Personal Impacts of Small + Micro Business Loans

America’s 28 million small businesses account for over 50% of all sales and almost half of the jobs in the United States. The smallest of these businesses, known as micro-businesses, are places like your local coffee shop or hardware store. They are often started by entrepreneurs who want to be more self-sufficient and are driven to contribute to their community. But many entrepreneurs in low-income communities cannot access business credit from the mainstream financial system, often because their businesses are too new, their credit files are too thin, or the amounts of capital they request are too small to qualify for traditional bank loans. That’s where community development financial institutions (CDFIs) fill an important gap.

Take Carmen and Robert for example.
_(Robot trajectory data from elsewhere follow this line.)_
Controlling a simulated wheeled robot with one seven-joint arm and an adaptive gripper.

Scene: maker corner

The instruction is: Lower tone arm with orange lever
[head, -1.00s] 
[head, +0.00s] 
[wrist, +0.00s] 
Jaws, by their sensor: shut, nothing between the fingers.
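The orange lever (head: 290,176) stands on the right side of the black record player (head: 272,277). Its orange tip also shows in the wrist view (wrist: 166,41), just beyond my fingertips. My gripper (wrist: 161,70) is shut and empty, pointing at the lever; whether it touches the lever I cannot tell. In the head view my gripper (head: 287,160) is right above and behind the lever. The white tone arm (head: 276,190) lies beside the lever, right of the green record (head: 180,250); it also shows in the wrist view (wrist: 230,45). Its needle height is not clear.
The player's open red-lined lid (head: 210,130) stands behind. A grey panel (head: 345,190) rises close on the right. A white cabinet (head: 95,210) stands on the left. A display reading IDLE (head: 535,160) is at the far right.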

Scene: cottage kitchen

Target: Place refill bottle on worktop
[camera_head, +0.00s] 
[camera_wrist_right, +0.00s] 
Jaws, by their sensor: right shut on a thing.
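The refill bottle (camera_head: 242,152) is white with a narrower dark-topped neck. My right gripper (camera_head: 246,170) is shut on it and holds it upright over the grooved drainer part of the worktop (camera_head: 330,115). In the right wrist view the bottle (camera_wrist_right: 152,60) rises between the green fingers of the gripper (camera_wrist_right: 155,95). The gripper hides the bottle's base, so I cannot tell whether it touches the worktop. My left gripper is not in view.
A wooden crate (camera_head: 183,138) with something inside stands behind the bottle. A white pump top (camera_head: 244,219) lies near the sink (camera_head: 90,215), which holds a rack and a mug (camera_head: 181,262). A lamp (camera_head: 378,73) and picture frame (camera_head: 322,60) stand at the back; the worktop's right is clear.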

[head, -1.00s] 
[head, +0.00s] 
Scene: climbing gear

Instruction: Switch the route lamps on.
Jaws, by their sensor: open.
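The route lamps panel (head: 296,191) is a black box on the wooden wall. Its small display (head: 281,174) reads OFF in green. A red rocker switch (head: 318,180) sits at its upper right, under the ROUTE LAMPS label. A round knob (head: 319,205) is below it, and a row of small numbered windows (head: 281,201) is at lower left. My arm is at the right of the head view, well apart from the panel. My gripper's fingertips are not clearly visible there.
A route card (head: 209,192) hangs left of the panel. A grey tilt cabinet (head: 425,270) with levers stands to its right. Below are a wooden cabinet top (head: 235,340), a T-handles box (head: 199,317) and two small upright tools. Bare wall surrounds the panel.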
Six years ago, in the midst of the Great Recession, Carmen and her husband Robert [not their real names] wanted to start a small business. They contemplated numerous ideas – a bar, a restaurant, a grocery store – but Robert still had a full time job at the time, so they needed a business that Carmen could manage on her own. Ultimately, they decided to open a clothing store. The primary reason? They wanted to revitalize their community.

“We ventured into retail and trying to bring back to the community what we don’t have. Trying to keep people in town. At that time gas prices were so high and just trying to keep people in town to purchase their goods was one of our main goals,” Carmen explains. With poor credit and little business experience, Carmen and Robert were having trouble getting the capital they needed to realize their vision, despite a strong business plan.

CDFIs, which include numerous nonprofit microenterprise lenders, generally support entrepreneurs like Carmen and Robert—people committed to working in their own communities, but often doing so at the edges of the economy. The CDFIs provide small amounts of capital and other business advice to people whose businesses may be young or who lack the financial or personal documentation required by mainstream lenders.

According to research from the Aspen Institute’s Microenterprise Fund for Innovation, Effectiveness, Learning, and Dissemination (FIELD) the majority of microfinance clients in the U.S. (>70% on average) are women, people of color, and/or individuals living at or below the median income in their community. While there is a healthy amount of financial data on these loans, little is known about the impact that microenterprise loans have on the lives of business owners and their households, their businesses, and their communities.

Going beyond financial metrics to understand impact

To address this gap in knowledge, in 2015, the Accion U.S. Network and Opportunity Fund, two of the nation’s leading nonprofit microenterprise lenders, partnered with Harder+Company Community Research to launch a first-of-its-kind, longitudinal, national study to gain new understanding of the impact of their lending services on borrowers across the nation. This study expands on past microfinance evaluations by looking more deeply at the holistic, long-term impacts of these loans and business advising. We are doing this by following a cohort of more than 500 borrowers in 21 states across the country to understand how these small business owners define success beyond their balance sheets, and how access to capital improves their entrepreneurial goals, financial health, and quality of life.

The national scope of this study allows us to consider variations in impact depending on business type, geography, and other factors. Our study findings will deepen the field’s understanding of how mission-based business lending impacts individual entrepreneurs and their families, their businesses, and their communities.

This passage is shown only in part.